:: Exercise ::
Copy, exactly as written, the lines that begin at the one containing "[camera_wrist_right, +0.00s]" and end at the one containing "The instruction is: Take". Skip any pictures in the data below.

----- Supplied material

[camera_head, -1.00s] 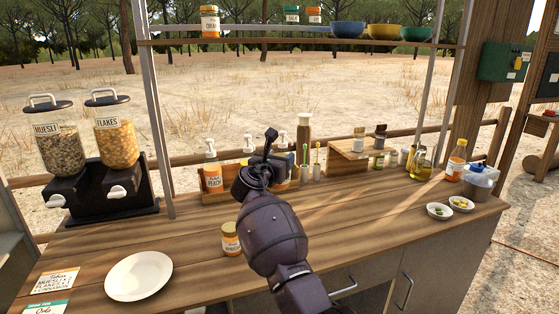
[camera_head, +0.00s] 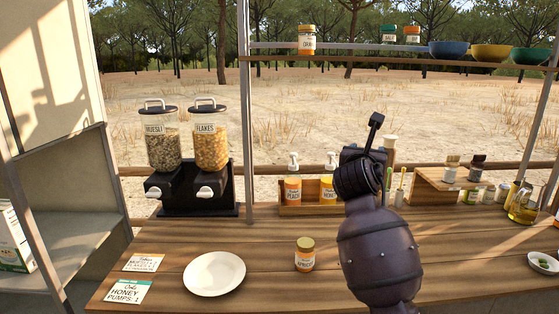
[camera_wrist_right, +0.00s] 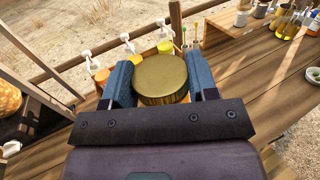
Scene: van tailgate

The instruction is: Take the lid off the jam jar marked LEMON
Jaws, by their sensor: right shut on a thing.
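My right gripper (camera_wrist_right: 161,76) is shut on a round gold lid (camera_wrist_right: 162,80), with one blue finger on each side of it in the wrist view. Whether a jar hangs below this lid is hidden. In the head view my right arm reaches over the counter, and its gripper end (camera_head: 374,134) is raised in front of the pump bottles; the held thing is hidden there. A small jar with an orange-gold lid (camera_head: 305,254) stands upright on the counter left of the arm; its label seems to read APRICOT. I can read LEMON on no jar. My left gripper is not in view.
A white plate (camera_head: 214,273) and two cards lie at the counter's left. Cereal dispensers (camera_head: 188,155) and a wooden box of pump bottles (camera_head: 290,211) stand behind. Jars (camera_head: 307,41) and bowls sit on the upper shelf. The counter between plate and apricot jar is clear.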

----------

:: Worked answer ::
[camera_wrist_right, +0.00s] 
Scene: van tailgate

The instruction is: Take the lid off the jam jar marked LEMON

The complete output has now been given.